§ What you are asked to do
Look through the data for the string "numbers". Copy every line where it is found.

§ Data provided
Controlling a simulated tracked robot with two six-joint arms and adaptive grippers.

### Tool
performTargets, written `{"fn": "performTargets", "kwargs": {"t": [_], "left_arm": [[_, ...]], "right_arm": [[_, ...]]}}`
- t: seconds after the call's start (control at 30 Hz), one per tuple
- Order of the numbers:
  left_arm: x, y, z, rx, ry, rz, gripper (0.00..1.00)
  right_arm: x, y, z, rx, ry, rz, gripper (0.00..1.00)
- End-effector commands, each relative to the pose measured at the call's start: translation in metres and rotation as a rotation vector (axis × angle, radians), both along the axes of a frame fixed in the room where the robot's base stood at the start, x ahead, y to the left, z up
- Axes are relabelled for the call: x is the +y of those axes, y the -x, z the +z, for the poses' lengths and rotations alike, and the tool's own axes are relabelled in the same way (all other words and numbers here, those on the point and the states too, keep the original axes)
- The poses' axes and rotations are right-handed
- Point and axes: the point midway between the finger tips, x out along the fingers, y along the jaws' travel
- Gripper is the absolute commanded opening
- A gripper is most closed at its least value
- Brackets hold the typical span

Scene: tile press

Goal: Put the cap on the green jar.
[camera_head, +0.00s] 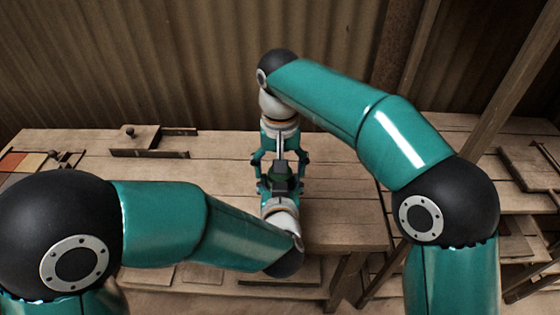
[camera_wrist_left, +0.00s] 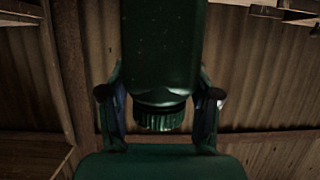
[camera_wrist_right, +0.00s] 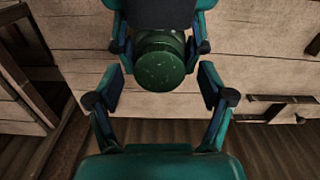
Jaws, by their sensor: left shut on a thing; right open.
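The green jar (camera_wrist_left: 160,45) lies between my two facing grippers above the wooden bench; it also shows small in the head view (camera_head: 284,171). My left gripper (camera_wrist_left: 160,97) is shut on the jar, with a finger on each side. The ribbed green cap (camera_wrist_left: 160,121) is at the jar's mouth, in line with it, with a dark band between cap and body. I cannot tell how tightly it sits. My right gripper (camera_wrist_right: 160,78) is open, its fingers on both sides of the cap's round face (camera_wrist_right: 160,66), with gaps.
The wooden bench (camera_head: 345,215) is under both grippers, with clear boards right of them. A wooden fixture with a knob (camera_head: 137,140) stands at the back left. Coloured tiles (camera_head: 22,162) lie at the far left. A wooden rack (camera_head: 530,160) stands at the right.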

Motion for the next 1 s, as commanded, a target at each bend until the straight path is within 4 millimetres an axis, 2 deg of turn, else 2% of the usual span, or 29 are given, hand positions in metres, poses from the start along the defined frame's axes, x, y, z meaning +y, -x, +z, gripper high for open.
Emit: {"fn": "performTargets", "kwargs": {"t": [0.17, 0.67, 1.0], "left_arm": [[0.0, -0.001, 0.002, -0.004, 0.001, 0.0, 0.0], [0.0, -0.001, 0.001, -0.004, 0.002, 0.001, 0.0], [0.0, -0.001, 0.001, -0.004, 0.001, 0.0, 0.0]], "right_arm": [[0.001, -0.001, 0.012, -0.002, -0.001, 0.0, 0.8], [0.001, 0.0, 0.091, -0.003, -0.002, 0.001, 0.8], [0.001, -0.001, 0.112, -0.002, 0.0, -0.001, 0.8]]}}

§ Result
- Order of the numbers:
- Axes are relabelled for the call: x is the +y of those axes, y the -x, z the +z, for the poses' lengths and rotations alike, and the tool's own axes are relabelled in the same way (all other words and numbers here, those on the point and the states too, keep the original axes)

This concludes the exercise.